How does the data below read from its first line through the line containing "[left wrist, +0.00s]"? Print those lines exactly.
****************************************
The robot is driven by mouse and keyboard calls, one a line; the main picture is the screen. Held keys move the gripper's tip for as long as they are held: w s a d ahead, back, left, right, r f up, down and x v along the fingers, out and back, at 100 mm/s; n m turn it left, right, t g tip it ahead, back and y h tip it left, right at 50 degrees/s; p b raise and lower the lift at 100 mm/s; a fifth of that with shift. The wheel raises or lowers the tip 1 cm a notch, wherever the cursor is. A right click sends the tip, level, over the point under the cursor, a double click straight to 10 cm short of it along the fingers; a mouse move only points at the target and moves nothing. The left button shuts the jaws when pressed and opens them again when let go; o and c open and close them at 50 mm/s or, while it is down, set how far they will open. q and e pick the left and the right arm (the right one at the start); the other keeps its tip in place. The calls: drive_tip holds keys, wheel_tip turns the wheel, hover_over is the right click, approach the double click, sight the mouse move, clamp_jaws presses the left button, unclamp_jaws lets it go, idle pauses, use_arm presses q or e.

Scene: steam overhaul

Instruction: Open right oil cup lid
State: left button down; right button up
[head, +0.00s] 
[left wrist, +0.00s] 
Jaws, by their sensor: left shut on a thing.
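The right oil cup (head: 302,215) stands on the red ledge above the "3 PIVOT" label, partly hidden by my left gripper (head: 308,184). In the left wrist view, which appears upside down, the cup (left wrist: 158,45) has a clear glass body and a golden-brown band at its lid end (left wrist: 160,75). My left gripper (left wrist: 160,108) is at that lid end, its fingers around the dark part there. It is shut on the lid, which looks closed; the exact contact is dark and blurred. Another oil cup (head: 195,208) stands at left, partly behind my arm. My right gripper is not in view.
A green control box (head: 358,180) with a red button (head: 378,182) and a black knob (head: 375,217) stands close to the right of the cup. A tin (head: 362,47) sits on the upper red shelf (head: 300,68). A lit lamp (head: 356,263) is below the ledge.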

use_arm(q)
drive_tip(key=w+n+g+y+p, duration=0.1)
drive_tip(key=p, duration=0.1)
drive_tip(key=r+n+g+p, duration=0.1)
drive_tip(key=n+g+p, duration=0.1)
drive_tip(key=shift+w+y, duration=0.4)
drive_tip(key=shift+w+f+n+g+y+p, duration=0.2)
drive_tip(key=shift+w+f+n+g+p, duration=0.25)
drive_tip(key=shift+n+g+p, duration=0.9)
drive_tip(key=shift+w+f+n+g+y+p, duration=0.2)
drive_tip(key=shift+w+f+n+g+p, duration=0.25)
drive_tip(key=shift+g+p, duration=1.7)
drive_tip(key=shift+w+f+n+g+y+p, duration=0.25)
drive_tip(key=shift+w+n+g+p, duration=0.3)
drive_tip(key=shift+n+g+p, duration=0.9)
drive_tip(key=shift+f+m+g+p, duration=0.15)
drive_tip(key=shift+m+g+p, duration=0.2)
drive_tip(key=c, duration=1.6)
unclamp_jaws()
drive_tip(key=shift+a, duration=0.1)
****************************************
### Answer below
The robot is driven by mouse and keyboard calls, one a line; the main picture is the screen. Held keys move the gripper's tip for as long as they are held: w s a d ahead, back, left, right, r f up, down and x v along the fingers, out and back, at 100 mm/s; n m turn it left, right, t g tip it ahead, back and y h tip it left, right at 50 degrees/s; p b raise and lower the lift at 100 mm/s; a fifth of that with shift. The wheel raises or lowers the tip 1 cm a notch, wherever the cursor is. A right click sends the tip, level, over the point under the cursor, a double click straight to 10 cm short of it along the fingers; a mouse move only points at the target and moves nothing. The left button shuts the jaws when pressed and opens them again when let go; o and c open and close them at 50 mm/s or, while it is down, set how far they will open. q and e pick the left and the right arm (the right one at the start); the other keeps its tip in place. The calls: drive_tip holds keys, wheel_tip turns the wheel, hover_over is the right click, approach the double click, sight the mouse move, clamp_jaws presses the left button, unclamp_jaws lets it go, idle pauses, use_arm presses q or e.

Scene: steam overhaul

Instruction: Open right oil cup lid
State: left button down; right button up
[head, +0.00s] 
[left wrist, +0.00s] 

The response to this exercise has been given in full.